Geachte heer Teirlinck

Of, zoals de jongeren in 2020 dit formuleren:

“Beste Herman”

Als ik uit mijn raam kijk zie ik een explosie van frisgroen, mooi gefilterd zonlicht door het gebladerte van bomen en struiken en hier en daar een kleurvlek: het paars van sieruien, het zachtroze van een Deutzia. Door het raam aan de voorkant van het huis zie ik een klassieke straat in een al even klassieke verkaveling. Bijzonder weinig autoverkeer, dat wel, en opvallend meer fietsers, joggers en wandelaars. Alleen, per twee of soms per drie. Lente 2020.

In vroegere tijden zag ik op dit eigenste moment een klas zestien- of zeventienjarigen, ijverig aan het werk, wegdromend aan het raam of gedwongen luisterend naar wat er die dag over Nederlandse taal en cultuur verteld moest worden.
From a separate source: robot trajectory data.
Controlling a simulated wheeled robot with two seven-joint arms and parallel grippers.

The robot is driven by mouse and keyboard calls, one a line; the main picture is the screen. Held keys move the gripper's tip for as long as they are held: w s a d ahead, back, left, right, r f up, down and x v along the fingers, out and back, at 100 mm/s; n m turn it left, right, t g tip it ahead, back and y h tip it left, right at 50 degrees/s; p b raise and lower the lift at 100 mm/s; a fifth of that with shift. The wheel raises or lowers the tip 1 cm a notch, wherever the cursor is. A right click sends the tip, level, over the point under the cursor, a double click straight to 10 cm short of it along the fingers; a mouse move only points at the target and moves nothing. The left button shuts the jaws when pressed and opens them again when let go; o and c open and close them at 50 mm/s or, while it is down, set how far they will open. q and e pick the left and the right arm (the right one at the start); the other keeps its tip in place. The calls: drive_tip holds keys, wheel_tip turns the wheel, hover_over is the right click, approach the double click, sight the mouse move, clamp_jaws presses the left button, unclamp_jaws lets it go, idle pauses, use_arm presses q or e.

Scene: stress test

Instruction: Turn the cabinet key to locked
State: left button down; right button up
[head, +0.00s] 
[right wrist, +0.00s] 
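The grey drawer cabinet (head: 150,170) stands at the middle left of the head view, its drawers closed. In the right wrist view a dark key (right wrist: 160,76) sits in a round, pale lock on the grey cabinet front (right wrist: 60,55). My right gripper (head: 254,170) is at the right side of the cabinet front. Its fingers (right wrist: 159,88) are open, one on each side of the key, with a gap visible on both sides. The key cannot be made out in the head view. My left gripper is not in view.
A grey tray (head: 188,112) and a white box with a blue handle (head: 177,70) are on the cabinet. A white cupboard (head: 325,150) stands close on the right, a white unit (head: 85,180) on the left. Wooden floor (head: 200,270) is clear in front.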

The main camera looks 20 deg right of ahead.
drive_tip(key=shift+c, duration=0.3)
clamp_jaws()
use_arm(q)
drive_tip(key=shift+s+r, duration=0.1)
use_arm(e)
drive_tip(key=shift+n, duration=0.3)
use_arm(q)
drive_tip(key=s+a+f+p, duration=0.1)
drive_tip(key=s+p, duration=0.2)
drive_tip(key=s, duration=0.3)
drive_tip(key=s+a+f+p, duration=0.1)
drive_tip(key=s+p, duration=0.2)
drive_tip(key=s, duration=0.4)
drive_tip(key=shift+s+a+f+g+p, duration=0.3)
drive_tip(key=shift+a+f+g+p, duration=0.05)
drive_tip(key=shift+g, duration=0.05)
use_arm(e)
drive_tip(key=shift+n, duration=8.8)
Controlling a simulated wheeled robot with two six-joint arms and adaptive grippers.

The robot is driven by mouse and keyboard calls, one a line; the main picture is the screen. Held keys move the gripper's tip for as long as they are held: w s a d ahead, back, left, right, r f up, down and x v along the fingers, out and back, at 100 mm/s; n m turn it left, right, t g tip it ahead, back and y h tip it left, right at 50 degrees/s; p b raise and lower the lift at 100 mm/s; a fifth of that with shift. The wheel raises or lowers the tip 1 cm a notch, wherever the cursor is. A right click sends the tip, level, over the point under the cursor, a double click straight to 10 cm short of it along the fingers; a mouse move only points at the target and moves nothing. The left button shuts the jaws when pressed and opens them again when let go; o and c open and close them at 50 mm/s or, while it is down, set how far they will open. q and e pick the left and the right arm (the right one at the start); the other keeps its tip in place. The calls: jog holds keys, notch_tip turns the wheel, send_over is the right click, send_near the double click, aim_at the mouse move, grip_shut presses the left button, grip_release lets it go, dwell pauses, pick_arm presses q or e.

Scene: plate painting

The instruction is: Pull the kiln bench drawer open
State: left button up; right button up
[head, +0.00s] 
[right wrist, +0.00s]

Wat doen die leerlingen nu, waar denken zij aan, waar dromen zij van?

Echt weten doe ik het natuurlijk niet, maar ik vermoed dat hun dromen niet zo heel anders zijn dan die van de meeste jongeren, in welke tijd dan ook. Een boeiend leven waarin ze zich gekoesterd en gewaardeerd voelen door hun vrienden en familie, een veilige thuis waarnaar ze altijd kunnen terugkeren nadat ze hun vleugels hebben uitgeslagen in een grenzeloze wereld.

Waarschijnlijk vloeken ze nu vaak op mij en mijn collega’s, vervloeken ze Smartschool en de uploadzones, maken ze soms ruzie met vader of moeder, broer of zus en zijn ze nog onlosmakelijker verbonden met hun smartphone om het levensnoodzakelijke contact met hun vrienden veilig te stellen.

Hopelijk leren ze zichzelf deze lente beter kennen, worden ze nog nieuwsgieriger naar de wereld, levert de verveling nieuwe inzichten en bezigheden op en kunnen ze hun angsten bezweren. Vermoedelijk voelen ze meer dan ooit de noodzaak van verbondenheid met mensen, van zorg voor elkaar.

Heel misschien slaan ze wel allemaal spontaan aan het lezen en schrijven.